Directions: Find every line with the word "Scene" and give their count, nothing else.

Listed entries:
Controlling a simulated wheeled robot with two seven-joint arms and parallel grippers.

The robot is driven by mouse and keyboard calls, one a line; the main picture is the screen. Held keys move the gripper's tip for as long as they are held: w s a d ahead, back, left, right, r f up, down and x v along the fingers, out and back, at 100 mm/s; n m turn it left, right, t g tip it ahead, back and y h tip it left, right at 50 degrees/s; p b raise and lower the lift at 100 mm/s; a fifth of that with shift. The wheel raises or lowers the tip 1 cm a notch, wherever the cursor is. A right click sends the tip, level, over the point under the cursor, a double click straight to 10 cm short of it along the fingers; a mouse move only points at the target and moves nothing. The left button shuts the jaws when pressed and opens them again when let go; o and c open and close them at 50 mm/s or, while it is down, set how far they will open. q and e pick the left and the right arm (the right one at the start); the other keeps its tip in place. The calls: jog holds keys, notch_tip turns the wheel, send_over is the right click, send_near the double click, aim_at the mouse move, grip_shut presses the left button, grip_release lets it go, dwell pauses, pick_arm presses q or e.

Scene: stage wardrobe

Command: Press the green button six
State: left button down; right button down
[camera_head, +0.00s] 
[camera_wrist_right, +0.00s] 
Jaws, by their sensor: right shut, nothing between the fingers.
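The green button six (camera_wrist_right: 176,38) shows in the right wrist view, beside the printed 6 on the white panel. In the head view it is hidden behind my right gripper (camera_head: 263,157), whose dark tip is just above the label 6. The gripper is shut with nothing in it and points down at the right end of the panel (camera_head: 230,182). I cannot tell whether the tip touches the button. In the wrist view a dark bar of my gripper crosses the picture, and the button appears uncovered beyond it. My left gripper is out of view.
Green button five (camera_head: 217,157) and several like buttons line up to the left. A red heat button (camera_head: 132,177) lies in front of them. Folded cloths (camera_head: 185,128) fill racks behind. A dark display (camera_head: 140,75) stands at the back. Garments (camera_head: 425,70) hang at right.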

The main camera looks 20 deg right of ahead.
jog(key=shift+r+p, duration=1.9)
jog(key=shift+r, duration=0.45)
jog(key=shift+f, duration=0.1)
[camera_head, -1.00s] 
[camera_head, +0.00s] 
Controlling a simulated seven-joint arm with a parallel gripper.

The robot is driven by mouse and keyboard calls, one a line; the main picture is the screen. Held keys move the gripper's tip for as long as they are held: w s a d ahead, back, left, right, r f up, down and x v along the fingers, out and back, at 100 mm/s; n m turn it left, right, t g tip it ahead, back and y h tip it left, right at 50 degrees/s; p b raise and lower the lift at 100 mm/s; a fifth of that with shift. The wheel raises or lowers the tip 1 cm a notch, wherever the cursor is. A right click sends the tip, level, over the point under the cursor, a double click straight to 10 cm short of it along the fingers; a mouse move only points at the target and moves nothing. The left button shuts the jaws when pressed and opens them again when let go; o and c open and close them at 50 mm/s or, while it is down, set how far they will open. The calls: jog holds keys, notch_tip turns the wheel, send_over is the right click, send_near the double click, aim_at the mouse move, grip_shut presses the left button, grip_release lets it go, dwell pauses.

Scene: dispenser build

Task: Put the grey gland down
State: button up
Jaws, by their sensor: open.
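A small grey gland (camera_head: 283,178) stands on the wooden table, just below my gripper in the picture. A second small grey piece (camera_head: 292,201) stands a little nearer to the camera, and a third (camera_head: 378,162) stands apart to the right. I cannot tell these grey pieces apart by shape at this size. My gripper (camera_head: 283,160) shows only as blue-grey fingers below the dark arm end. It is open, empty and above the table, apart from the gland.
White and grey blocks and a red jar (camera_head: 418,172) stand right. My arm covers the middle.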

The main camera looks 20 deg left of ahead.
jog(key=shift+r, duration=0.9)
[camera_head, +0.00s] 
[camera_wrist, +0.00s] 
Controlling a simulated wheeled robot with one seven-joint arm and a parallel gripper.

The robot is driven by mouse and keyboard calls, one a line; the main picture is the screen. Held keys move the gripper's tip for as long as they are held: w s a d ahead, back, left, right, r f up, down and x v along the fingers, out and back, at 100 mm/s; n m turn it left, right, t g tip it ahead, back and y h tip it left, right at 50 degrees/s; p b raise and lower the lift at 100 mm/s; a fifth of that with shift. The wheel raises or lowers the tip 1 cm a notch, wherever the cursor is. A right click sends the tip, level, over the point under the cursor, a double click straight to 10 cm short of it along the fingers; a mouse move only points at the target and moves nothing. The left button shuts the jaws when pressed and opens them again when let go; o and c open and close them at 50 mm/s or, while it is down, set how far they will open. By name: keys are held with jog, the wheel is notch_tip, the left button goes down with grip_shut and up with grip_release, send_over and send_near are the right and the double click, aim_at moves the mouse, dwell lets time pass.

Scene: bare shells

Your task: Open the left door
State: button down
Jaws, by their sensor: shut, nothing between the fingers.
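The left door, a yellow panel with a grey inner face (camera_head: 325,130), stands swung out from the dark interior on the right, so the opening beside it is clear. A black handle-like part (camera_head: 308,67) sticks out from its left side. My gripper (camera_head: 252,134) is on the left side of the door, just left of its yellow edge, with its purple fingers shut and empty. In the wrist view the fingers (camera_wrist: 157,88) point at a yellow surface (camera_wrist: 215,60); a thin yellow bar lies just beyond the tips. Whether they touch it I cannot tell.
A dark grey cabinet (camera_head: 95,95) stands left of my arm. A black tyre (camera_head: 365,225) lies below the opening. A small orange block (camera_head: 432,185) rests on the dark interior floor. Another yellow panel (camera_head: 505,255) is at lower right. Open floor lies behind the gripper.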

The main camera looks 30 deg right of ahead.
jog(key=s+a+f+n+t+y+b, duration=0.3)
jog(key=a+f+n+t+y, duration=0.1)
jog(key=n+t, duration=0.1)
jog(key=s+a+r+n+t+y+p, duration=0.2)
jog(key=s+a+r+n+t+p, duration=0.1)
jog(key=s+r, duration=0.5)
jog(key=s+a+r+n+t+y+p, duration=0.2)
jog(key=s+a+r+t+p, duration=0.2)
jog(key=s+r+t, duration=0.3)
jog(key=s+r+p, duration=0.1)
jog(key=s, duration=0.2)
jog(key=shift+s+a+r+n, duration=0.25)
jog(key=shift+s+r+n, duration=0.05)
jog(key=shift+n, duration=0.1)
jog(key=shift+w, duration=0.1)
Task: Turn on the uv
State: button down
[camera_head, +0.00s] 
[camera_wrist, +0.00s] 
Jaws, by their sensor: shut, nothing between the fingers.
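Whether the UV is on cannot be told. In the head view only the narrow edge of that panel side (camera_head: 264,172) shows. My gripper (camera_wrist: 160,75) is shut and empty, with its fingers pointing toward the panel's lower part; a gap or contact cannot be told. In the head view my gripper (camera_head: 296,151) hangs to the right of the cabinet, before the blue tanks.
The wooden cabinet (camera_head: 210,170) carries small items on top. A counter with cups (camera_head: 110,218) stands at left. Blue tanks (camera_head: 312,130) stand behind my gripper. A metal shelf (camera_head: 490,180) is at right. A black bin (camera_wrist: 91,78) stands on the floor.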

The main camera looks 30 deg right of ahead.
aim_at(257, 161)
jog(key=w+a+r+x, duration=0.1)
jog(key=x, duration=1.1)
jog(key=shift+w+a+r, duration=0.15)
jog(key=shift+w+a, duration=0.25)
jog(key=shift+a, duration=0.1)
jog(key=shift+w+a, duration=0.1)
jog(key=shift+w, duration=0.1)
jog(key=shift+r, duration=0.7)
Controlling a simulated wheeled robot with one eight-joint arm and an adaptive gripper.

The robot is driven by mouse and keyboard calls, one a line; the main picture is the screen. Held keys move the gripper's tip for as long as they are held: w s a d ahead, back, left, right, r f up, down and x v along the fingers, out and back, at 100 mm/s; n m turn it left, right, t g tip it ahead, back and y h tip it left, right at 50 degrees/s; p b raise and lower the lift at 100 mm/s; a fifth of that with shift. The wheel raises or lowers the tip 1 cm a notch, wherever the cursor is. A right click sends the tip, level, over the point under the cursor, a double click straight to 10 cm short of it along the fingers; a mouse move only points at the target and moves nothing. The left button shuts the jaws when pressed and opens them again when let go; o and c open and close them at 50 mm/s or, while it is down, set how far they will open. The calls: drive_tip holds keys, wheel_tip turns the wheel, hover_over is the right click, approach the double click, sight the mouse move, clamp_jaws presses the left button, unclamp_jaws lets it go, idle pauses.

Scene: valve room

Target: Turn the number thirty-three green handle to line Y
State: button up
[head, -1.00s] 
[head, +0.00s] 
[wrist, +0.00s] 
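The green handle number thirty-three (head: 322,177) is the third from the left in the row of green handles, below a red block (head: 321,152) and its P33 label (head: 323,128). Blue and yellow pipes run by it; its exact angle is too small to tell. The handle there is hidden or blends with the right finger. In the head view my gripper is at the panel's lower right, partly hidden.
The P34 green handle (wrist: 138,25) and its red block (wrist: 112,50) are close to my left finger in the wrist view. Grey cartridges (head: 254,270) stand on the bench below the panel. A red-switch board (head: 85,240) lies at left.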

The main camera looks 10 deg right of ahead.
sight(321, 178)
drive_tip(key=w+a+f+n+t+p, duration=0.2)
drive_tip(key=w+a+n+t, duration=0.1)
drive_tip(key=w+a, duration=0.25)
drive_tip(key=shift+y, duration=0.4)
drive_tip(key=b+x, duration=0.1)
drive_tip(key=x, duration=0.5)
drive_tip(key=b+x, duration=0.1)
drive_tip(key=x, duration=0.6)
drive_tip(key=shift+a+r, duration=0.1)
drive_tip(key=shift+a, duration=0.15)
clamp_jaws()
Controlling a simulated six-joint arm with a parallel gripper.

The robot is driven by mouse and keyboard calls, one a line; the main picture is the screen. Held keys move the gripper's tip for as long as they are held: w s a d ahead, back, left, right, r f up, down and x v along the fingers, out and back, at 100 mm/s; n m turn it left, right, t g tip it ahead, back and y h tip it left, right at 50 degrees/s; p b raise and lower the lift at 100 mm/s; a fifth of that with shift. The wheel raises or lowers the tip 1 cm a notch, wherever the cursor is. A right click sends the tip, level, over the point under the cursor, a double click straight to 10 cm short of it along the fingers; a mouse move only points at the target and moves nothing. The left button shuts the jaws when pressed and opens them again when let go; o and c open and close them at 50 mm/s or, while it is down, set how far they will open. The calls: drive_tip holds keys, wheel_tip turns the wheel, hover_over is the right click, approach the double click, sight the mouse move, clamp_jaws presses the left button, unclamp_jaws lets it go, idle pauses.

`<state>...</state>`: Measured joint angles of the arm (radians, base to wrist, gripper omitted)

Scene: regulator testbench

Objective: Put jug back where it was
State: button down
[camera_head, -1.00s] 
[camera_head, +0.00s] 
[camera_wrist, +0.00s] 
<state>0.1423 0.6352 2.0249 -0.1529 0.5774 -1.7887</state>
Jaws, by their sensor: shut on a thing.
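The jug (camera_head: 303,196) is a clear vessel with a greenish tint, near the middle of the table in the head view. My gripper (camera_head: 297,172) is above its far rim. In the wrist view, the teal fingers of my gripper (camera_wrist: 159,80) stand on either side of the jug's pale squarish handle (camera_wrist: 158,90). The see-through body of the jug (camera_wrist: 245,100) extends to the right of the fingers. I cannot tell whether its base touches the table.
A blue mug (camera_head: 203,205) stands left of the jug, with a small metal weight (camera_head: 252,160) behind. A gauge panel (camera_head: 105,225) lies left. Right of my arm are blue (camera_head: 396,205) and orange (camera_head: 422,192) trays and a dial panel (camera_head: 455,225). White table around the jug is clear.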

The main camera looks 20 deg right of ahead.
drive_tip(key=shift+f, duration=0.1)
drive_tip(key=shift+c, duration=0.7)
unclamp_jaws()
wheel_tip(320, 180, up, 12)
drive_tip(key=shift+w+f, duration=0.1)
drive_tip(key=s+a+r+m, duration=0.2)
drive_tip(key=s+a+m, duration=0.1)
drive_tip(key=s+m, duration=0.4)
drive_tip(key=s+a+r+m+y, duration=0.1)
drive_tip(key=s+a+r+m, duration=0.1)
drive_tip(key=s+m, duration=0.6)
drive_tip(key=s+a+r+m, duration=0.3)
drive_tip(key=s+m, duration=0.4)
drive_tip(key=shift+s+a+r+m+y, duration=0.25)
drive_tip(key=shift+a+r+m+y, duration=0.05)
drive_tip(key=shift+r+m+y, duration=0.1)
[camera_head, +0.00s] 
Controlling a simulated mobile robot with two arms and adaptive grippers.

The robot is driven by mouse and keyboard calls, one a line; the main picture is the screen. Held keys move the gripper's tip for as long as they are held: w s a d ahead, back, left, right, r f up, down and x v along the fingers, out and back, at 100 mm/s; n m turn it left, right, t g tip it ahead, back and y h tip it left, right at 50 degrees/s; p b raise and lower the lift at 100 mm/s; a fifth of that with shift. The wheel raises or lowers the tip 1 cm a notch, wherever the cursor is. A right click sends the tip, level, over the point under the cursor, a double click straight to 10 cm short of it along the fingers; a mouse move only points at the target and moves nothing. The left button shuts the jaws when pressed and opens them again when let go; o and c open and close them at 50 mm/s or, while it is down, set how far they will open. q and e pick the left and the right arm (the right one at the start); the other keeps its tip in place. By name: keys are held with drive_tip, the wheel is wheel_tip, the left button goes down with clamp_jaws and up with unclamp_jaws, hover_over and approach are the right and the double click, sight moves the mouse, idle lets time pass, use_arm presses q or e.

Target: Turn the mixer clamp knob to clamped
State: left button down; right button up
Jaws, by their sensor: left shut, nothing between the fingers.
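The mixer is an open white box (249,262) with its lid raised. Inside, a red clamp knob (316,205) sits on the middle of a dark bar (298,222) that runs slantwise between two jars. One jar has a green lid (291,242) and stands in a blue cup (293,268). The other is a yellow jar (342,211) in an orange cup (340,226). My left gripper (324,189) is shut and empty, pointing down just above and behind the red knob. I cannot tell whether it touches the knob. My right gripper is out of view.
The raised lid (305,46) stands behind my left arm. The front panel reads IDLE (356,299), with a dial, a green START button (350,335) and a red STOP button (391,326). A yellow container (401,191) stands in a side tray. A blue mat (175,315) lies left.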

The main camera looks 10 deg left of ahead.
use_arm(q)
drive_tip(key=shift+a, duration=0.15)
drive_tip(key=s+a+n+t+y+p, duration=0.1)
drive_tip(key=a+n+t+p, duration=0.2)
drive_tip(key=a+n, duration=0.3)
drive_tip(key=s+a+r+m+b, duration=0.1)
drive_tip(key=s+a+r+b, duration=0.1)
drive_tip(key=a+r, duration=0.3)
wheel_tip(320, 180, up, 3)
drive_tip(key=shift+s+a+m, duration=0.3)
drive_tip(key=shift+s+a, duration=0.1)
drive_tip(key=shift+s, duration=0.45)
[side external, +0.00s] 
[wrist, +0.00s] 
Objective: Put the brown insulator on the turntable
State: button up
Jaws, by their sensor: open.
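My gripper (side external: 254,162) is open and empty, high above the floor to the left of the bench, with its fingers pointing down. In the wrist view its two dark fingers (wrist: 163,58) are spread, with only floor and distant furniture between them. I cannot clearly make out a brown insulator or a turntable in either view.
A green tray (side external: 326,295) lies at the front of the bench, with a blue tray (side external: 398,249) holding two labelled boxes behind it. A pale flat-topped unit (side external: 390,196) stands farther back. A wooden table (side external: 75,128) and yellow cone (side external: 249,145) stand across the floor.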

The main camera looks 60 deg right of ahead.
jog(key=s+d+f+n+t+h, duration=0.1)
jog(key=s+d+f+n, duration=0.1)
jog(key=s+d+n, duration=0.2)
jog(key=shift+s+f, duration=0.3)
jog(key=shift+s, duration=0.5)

Completed exercise: 5